私は学生時代、歌をやっていたのだが、そのときに特に仲の良かった二人。
いつも放課後は、私を含めて三人組でいることが多かった。
そのうちのひとりが、私の人生とは切っても切り離せない影響を与えた友人。
キリスト教を信仰している。
私は世界史が好きで、讃美歌が好きで、宗教学も宗教画も好きで、聖書も読んできた。
旧約聖書も、新約聖書も、コーランも原文ではないが、内容は一通り。
教会にも一時期通っていて、海外宣教師の方のお話も聞いたり。
ボランティア(奉仕活動)にも参加し、建前としては私もコミュニティの一員として振る舞い、礼拝も参加していた。
そのうえで、私はやはりこれまで通りの私でしかなかった。
これからも同じ私でしかない。
これはもう、諦念だ。
しかし、その空間も、大事な居場所であることに変わりはなく。
大学時代の空気感はグローバルだったので、異なる国籍も、信仰も、ジェンダーのことも、自然なこととして皆、互いに受け入れ合ってきた。
多様性のるつぼの中で、自分自身で居られる点で安心しきって日々を過ごしていた。
あれは夢だったのか?
◇
本題。
先日、学生時代に仲の良かったもうひとりが、神様を信じたいと願い、教会に通い始めることを聞いた。
私は衝撃を受けた。
その人は、芯の強い人で、歌も上手く、踊りもやっていて、実家も裕福で。
私から見ると完全無欠で、これから先も順風満帆で、すべて手にしているように思われていたから。
理数系科目が得意で、よくテスト前に勉強を教えてもらっていた。
一方で当時の私はというと、浮き沈みの激しい気質を自分でコントロールできず、沈んでは周囲からよく指摘されていた。

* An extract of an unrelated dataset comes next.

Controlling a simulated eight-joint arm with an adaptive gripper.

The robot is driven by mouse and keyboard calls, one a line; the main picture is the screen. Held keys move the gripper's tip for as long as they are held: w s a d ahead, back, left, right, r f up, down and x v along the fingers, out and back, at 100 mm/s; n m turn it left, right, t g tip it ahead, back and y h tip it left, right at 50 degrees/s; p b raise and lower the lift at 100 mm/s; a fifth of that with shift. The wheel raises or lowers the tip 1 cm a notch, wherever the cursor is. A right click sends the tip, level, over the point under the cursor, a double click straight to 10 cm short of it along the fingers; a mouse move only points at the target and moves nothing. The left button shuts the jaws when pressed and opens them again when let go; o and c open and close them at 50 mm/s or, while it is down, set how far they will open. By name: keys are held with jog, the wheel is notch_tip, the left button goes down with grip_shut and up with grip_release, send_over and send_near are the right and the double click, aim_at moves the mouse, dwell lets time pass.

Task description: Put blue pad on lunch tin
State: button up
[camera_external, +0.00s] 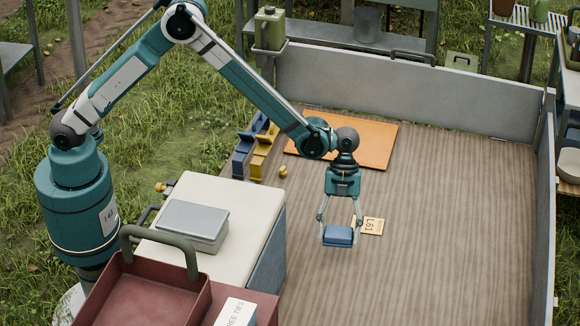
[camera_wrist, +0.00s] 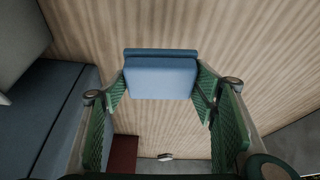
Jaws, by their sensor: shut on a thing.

その気分がどこからくるものか、自分でもさっぱりわかりかねていた。
内的要因か、外的要因かおそらく、どちらも。
長期休みが嫌で、放課後も学校にいたくて仕方なかった。
暗くなるまで、勉強を理由にクラスメートと一緒にいたかった。
当時は、とにかくどこかのコミュニティにいたかった。
登校拒否の気持ちも、引きこもりの気持ちもまるでわからなかった。
似たような脆い状態ではあっただろうけども。
◇
そんなことがあったから、私じゃなかったのかと思った。その道を行くのは。
もちろん、私とその人は全然別の人生だというのもわかっている。
私とは関係のない、どこか遠くの決断と心境の変化だ。
二者択一のようなものではない。
しかし、分岐点のもう一方を行く、その友人の背中が見えるようなイメージが浮かぶ。
私は、そっちには行けないみたいだ。
◇
友人は、友人である。
何かあれば駆けつけるし、助けたいと思う。
私もたくさん、それはもうたくさん助けられてきた。
信仰の違いではなく、思い出とか、もっと言葉にできない部分で繋がっているから、今後も関係性が変わることはない。
そこは揺るがずに信じることができると思う。
はて、今の私はいったい何者なのか。
人のあとばかりついていって、憧れを自身に投影しては、真似事ばかりしてきたものですから。
また変わり映えしない仕事の日々だ。
いち歯車でいられることが、今は少しだけ、落ち着く。